Leaving out all pictures, please print only the lines from the one containing "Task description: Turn" through the one containing "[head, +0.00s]".

- **Extracted records**
start

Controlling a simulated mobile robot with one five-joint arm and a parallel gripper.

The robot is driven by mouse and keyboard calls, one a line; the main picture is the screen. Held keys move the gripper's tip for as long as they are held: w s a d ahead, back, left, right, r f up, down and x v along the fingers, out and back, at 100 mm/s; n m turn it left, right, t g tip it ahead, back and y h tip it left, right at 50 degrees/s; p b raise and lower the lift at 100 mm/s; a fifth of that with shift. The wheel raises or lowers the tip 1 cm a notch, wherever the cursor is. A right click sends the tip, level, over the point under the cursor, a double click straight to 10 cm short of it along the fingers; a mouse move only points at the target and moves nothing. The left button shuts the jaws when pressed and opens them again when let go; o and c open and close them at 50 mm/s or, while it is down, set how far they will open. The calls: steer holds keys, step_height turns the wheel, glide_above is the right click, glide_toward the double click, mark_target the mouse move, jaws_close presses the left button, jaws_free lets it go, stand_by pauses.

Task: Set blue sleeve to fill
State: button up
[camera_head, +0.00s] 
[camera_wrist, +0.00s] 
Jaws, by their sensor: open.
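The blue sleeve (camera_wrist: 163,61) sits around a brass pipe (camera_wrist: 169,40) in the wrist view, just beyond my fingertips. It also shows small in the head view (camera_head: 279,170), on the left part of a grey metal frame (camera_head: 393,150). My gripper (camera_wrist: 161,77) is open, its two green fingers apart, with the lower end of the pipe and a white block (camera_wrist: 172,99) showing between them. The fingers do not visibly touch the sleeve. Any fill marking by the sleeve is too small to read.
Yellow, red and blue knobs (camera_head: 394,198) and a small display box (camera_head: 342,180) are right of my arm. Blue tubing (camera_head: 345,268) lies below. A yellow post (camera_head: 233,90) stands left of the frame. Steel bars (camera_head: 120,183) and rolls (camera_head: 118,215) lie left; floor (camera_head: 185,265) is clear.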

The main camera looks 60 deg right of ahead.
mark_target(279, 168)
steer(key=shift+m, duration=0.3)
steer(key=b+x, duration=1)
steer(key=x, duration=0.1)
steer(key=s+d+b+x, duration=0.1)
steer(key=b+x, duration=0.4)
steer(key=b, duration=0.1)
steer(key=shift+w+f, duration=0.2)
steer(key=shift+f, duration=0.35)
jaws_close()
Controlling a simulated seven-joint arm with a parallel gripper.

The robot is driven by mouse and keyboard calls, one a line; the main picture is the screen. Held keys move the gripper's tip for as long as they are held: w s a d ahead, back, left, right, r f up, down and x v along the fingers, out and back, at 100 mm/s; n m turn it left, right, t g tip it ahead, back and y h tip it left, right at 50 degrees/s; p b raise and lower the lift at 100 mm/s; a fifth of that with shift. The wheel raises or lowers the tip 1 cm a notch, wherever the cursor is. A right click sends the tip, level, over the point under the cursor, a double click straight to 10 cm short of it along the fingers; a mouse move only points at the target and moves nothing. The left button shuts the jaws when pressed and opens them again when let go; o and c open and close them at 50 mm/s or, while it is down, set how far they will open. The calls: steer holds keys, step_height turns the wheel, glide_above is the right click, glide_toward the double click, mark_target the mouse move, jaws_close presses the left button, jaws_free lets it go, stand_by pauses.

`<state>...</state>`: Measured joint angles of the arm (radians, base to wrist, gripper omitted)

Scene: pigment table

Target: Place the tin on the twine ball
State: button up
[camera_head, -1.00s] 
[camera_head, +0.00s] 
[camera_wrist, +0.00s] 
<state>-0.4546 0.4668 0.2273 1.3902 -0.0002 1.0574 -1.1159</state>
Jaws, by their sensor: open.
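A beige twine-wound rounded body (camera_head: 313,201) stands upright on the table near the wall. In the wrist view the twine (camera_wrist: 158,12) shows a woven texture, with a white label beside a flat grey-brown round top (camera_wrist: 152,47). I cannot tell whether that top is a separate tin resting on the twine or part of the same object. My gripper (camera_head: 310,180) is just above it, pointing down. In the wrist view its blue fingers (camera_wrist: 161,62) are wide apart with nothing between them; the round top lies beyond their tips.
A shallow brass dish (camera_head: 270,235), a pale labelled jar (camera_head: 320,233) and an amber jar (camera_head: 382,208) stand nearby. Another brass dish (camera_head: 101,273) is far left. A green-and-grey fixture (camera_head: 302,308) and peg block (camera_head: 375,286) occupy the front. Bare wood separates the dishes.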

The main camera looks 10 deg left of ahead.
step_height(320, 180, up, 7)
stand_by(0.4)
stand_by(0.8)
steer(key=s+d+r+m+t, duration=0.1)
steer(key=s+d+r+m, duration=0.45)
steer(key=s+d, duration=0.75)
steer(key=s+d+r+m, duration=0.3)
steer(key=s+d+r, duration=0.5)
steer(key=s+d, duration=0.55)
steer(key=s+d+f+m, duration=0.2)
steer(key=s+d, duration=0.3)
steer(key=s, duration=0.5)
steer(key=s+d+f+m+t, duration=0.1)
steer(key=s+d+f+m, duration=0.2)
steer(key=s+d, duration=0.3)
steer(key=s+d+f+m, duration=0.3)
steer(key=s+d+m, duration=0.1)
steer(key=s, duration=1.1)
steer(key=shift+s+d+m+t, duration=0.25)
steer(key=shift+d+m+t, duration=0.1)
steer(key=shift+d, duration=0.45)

end
start

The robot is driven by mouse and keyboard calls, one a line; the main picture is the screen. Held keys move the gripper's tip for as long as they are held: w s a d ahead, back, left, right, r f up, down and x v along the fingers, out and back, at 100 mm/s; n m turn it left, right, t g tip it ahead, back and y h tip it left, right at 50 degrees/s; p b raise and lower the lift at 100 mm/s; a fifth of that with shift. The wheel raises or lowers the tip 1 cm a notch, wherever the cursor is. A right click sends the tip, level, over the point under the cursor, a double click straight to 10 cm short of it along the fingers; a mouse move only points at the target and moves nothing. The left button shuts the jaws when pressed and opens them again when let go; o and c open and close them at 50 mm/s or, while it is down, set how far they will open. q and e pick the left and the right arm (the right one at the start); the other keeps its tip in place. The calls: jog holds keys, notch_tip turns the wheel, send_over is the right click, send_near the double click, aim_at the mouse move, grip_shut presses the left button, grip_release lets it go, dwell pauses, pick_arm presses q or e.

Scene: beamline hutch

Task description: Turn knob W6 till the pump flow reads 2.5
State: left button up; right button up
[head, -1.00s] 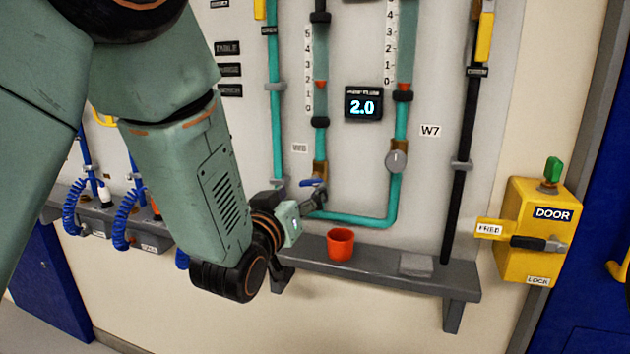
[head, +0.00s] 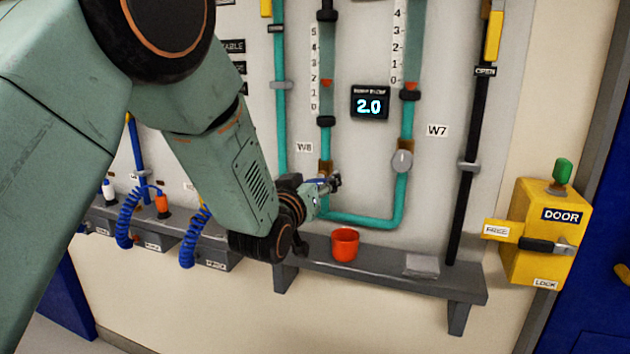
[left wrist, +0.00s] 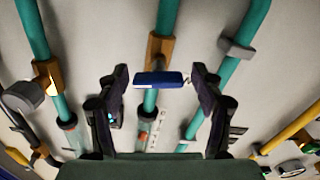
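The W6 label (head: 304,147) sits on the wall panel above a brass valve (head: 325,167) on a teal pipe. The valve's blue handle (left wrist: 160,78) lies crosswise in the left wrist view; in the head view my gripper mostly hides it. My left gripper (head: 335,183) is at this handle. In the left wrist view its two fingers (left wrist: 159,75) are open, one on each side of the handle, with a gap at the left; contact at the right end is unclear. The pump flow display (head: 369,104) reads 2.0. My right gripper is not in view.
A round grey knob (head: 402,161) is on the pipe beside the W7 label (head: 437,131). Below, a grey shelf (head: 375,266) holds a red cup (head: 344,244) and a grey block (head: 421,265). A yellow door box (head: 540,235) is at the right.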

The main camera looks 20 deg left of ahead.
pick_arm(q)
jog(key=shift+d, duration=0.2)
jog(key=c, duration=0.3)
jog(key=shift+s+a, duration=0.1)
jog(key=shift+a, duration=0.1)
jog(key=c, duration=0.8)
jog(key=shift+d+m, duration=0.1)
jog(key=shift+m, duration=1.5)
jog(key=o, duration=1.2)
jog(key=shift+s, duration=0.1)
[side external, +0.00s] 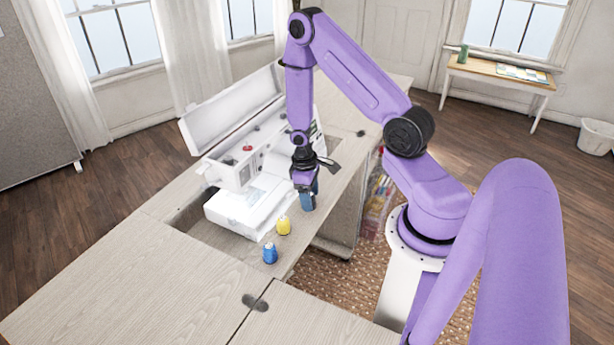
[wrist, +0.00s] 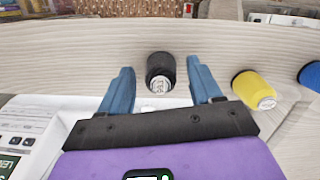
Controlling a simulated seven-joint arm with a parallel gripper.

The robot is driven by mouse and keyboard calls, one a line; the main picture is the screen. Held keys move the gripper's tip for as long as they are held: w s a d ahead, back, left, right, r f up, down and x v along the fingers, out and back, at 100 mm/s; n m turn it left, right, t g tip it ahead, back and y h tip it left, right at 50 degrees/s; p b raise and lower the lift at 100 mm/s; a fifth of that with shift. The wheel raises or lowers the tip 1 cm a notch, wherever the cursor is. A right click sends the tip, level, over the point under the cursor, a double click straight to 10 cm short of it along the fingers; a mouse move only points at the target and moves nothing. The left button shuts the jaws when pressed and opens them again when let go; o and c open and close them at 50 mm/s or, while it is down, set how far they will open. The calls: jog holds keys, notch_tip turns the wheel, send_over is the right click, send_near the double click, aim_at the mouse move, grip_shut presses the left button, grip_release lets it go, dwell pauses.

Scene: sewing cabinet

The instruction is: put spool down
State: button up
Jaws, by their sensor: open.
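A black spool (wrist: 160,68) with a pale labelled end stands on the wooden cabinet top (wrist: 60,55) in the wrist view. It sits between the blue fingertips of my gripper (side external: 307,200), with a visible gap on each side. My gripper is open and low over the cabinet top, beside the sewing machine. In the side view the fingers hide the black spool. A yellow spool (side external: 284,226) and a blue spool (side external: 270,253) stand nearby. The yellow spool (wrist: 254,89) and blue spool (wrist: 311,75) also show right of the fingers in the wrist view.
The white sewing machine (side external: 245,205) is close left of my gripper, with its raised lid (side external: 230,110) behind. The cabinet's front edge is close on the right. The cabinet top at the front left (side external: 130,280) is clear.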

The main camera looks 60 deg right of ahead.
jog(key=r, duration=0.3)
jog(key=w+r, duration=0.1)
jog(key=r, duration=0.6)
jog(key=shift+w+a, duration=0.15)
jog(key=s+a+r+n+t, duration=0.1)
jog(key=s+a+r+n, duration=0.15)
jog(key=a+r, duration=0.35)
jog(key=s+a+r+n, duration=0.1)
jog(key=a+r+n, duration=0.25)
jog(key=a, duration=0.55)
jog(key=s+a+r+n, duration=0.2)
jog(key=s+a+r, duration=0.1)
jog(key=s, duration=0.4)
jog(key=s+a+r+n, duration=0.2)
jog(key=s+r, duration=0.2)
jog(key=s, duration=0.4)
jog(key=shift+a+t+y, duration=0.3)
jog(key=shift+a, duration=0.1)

end

- **RESULT OF THIS EXERCISE**
Task description: Turn knob W6 till the pump flow reads 2.5
State: left button up; right button up
[head, -1.00s] 
[head, +0.00s] 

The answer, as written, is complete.